-- What the task asks --
From the line containing "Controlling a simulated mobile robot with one" through the line containing "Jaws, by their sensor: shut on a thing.", retype each line exactly; include both end lines and nothing beyond them.

-- Provided records --
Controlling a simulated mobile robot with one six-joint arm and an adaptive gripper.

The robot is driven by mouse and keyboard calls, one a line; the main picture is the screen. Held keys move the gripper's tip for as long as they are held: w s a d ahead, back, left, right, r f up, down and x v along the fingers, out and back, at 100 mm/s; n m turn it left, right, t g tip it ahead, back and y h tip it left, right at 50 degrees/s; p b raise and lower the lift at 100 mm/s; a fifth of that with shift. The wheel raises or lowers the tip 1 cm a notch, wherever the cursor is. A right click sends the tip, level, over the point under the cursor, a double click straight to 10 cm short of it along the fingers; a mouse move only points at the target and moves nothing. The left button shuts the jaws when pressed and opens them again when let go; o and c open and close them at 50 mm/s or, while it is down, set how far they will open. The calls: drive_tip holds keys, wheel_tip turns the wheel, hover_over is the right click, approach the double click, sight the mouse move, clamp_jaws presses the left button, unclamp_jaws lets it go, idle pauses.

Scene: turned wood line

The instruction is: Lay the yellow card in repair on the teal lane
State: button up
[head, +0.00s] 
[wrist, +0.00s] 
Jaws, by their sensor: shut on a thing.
...
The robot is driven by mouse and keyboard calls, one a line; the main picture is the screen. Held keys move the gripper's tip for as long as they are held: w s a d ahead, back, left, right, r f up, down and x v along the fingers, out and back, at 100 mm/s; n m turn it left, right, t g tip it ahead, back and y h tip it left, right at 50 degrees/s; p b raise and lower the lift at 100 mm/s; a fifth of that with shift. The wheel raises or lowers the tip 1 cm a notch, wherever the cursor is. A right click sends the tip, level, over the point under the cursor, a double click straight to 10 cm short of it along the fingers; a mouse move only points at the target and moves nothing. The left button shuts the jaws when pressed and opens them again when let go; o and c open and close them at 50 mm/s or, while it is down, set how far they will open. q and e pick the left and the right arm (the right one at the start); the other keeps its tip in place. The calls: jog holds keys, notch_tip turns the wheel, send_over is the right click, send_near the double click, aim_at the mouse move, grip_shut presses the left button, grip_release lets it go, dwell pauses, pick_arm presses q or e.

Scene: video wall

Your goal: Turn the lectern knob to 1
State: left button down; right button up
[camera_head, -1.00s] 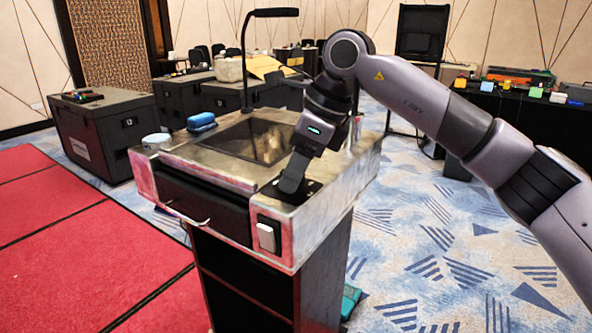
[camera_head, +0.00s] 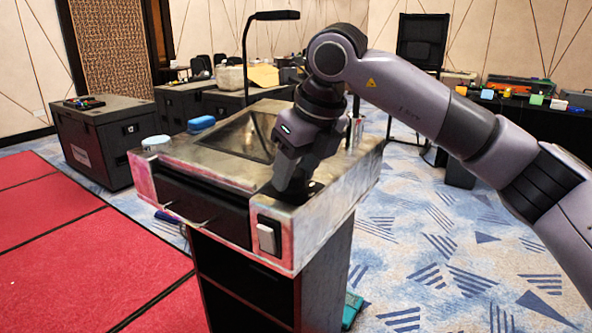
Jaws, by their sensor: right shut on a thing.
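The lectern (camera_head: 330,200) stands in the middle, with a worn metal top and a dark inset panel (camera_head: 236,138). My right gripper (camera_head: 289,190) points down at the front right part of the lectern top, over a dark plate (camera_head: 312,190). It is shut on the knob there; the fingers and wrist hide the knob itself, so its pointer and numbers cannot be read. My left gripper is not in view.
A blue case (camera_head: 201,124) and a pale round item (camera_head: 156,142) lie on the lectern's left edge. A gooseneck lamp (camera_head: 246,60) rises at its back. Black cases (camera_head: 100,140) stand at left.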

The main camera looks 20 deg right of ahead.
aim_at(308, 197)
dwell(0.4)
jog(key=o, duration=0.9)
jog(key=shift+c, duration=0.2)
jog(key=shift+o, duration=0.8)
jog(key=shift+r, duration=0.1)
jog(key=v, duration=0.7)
--
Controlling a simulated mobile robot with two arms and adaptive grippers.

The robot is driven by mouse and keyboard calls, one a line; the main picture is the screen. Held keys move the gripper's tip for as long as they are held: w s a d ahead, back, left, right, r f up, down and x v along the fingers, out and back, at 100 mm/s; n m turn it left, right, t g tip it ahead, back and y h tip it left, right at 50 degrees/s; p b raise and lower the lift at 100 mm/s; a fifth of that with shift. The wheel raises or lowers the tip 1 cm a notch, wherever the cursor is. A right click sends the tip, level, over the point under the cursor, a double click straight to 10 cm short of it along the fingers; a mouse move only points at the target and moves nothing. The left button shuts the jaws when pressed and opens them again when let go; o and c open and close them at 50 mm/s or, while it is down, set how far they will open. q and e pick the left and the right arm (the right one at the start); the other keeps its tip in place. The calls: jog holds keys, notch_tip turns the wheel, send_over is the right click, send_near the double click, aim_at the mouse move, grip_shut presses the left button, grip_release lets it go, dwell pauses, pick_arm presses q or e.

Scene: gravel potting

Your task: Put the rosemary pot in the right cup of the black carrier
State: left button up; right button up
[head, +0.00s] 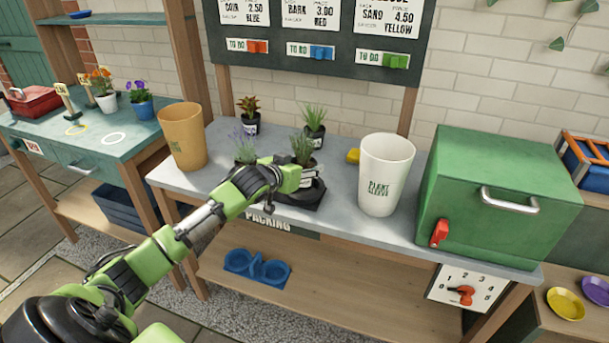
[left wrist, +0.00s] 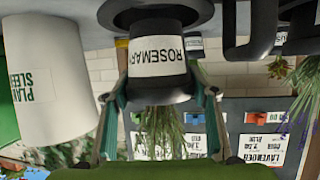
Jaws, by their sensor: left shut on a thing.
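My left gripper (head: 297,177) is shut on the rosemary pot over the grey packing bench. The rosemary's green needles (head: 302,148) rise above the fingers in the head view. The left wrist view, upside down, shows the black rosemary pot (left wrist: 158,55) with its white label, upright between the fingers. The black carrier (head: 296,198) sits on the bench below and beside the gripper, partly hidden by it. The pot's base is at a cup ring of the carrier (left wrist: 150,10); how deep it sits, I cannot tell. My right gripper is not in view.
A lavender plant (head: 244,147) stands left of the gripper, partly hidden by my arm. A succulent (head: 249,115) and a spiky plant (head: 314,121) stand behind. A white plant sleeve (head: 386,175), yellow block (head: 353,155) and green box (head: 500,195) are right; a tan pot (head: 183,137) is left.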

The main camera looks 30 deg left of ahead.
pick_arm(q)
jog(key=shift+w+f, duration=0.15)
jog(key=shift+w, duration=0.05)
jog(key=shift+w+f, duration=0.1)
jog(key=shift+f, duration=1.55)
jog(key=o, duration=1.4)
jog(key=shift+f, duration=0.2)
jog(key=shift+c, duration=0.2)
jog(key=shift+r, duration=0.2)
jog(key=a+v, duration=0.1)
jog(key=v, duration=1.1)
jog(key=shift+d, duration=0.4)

-- Result --
Controlling a simulated mobile robot with one six-joint arm and an adaptive gripper.

The robot is driven by mouse and keyboard calls, one a line; the main picture is the screen. Held keys move the gripper's tip for as long as they are held: w s a d ahead, back, left, right, r f up, down and x v along the fingers, out and back, at 100 mm/s; n m turn it left, right, t g tip it ahead, back and y h tip it left, right at 50 degrees/s; p b raise and lower the lift at 100 mm/s; a fifth of that with shift. The wheel raises or lowers the tip 1 cm a notch, wherever the cursor is. A right click sends the tip, level, over the point under the cursor, a double click straight to 10 cm short of it along the fingers; a mouse move only points at the target and moves nothing. The left button shuts the jaws when pressed and opens them again when let go; o and c open and close them at 50 mm/s or, while it is down, set how far they will open. The calls: drive_tip holds keys, wheel_tip turns the wheel, hover_over is the right click, approach the double click, sight the mouse move, clamp_jaws presses the left button, unclamp_jaws lets it go, idle pauses.

Scene: turned wood line

The instruction is: Lay the yellow card in repair on the teal lane
State: button up
[head, +0.00s] 
[wrist, +0.00s] 
Jaws, by their sensor: shut on a thing.

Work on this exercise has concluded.